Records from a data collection
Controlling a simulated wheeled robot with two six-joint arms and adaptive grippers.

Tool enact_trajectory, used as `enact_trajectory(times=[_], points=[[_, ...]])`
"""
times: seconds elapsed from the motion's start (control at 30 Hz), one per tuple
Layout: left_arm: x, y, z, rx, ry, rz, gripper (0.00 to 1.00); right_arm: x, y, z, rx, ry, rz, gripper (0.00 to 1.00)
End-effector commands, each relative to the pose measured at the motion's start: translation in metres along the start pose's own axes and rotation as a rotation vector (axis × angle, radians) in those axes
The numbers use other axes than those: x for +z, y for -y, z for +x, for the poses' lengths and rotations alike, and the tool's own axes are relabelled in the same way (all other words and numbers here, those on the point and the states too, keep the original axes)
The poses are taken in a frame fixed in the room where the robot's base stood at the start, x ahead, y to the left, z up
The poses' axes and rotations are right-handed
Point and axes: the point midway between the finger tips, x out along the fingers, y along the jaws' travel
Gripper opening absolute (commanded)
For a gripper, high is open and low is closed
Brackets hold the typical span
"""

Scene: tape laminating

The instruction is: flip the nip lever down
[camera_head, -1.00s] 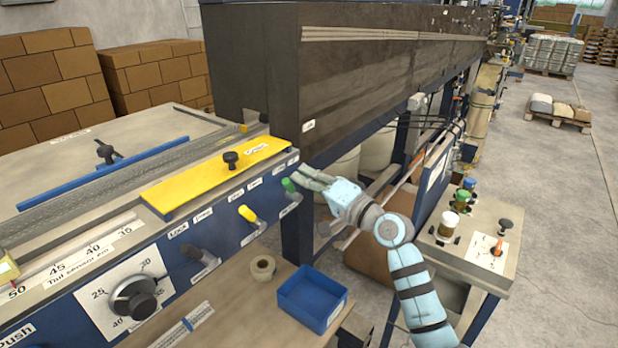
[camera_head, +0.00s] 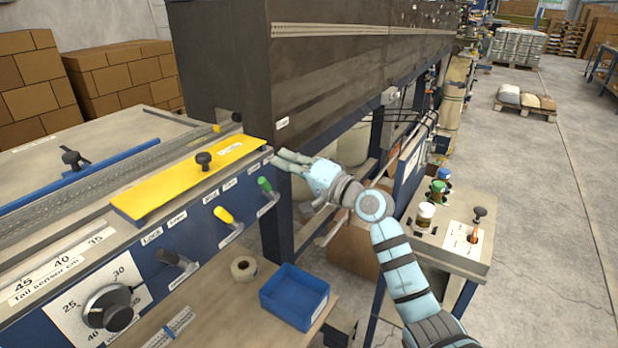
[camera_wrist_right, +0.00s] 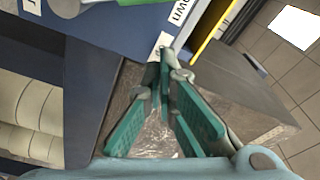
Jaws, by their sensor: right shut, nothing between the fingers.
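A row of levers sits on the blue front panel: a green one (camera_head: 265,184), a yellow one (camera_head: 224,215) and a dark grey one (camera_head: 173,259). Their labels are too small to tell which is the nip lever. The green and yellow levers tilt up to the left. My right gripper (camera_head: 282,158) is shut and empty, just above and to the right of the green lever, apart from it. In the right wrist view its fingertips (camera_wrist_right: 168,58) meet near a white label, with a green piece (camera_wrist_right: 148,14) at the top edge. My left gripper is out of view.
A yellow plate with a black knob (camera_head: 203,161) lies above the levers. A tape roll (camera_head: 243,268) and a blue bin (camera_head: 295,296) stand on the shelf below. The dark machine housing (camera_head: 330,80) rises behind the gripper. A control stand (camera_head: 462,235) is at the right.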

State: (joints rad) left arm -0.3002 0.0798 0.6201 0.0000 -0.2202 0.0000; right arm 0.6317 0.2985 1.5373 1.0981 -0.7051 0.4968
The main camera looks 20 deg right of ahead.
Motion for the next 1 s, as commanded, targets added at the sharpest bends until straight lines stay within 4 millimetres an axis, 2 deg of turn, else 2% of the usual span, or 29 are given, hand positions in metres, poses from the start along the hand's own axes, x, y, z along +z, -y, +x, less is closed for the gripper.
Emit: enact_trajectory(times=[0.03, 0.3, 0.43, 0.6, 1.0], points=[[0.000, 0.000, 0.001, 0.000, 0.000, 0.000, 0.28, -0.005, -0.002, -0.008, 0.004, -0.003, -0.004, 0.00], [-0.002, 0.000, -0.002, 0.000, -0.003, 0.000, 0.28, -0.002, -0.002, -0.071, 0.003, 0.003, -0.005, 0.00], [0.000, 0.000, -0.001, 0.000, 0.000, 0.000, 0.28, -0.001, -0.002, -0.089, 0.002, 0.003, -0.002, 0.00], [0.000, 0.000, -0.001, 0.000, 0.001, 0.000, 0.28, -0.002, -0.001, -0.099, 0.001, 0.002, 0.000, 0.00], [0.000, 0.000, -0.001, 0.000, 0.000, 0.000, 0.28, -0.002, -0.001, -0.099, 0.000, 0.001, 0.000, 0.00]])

---

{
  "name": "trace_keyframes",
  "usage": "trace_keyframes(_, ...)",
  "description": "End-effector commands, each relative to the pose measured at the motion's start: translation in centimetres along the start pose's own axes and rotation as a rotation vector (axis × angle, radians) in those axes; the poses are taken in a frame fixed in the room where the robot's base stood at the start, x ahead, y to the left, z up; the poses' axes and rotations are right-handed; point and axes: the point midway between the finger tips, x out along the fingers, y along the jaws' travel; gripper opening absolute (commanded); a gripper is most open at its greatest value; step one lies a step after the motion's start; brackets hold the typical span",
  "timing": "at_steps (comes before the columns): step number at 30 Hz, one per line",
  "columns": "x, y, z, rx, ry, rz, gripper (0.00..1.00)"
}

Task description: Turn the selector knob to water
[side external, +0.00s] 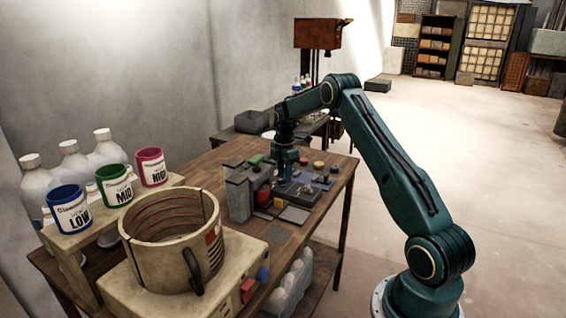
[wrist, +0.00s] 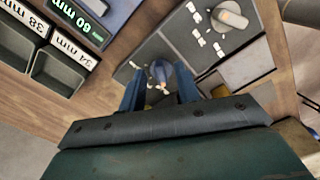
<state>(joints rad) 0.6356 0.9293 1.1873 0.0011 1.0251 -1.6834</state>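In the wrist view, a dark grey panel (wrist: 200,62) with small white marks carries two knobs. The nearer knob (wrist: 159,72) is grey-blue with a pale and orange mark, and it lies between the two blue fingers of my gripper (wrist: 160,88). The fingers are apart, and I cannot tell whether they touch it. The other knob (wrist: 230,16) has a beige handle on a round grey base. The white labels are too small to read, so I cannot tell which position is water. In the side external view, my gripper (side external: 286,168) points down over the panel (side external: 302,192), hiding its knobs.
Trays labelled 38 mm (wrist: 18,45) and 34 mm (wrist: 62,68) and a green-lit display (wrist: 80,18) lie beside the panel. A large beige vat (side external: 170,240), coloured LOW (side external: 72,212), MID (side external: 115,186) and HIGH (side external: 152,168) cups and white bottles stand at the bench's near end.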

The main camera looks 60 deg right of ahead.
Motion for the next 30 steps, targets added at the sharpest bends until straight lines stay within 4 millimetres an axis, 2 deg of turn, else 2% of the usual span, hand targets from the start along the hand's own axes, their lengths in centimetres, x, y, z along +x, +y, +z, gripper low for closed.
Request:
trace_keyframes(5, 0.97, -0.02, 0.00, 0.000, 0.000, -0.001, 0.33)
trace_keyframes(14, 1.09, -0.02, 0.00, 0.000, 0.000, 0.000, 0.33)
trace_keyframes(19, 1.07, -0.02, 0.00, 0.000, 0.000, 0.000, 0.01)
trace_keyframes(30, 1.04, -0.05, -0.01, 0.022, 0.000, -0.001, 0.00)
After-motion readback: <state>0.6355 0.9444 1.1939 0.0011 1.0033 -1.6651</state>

* * *

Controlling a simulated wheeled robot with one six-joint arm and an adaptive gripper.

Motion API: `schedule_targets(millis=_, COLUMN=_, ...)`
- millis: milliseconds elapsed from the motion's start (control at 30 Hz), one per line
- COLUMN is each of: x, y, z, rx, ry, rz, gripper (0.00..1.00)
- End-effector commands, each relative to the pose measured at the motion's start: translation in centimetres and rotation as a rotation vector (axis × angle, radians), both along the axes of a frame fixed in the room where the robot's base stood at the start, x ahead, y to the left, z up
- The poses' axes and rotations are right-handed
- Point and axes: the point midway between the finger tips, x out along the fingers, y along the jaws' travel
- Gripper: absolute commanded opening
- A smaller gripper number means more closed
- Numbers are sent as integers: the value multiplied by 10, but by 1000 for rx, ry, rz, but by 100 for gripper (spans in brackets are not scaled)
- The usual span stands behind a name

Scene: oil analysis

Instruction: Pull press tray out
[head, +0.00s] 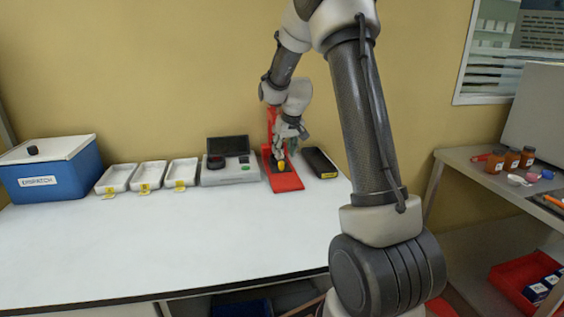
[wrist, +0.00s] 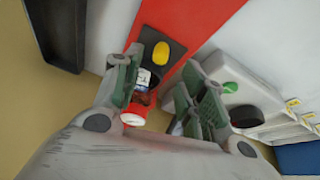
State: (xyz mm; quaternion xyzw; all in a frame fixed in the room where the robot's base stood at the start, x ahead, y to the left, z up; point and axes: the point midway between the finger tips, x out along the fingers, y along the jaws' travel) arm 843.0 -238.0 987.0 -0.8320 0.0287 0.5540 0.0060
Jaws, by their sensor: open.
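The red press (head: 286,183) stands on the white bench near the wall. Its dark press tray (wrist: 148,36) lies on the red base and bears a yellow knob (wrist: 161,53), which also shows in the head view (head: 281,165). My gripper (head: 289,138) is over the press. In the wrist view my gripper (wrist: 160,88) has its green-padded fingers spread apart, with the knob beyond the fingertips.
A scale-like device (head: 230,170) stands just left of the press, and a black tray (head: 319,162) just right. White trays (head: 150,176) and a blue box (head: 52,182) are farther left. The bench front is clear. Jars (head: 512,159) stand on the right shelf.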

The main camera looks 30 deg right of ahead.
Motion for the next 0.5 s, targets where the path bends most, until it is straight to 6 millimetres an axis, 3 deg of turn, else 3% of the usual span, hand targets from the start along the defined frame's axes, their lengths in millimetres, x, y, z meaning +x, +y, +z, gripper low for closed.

> JOB:
Retype only the lines above from the one with "[camera_head, -1.00s]" through the one with "[camera_wrist_right, +0.00s]", exactly and with both ends. Images stay out.

> ANSWER BELOW:
[camera_head, -1.00s] 
[camera_head, +0.00s] 
[camera_wrist_right, +0.00s] 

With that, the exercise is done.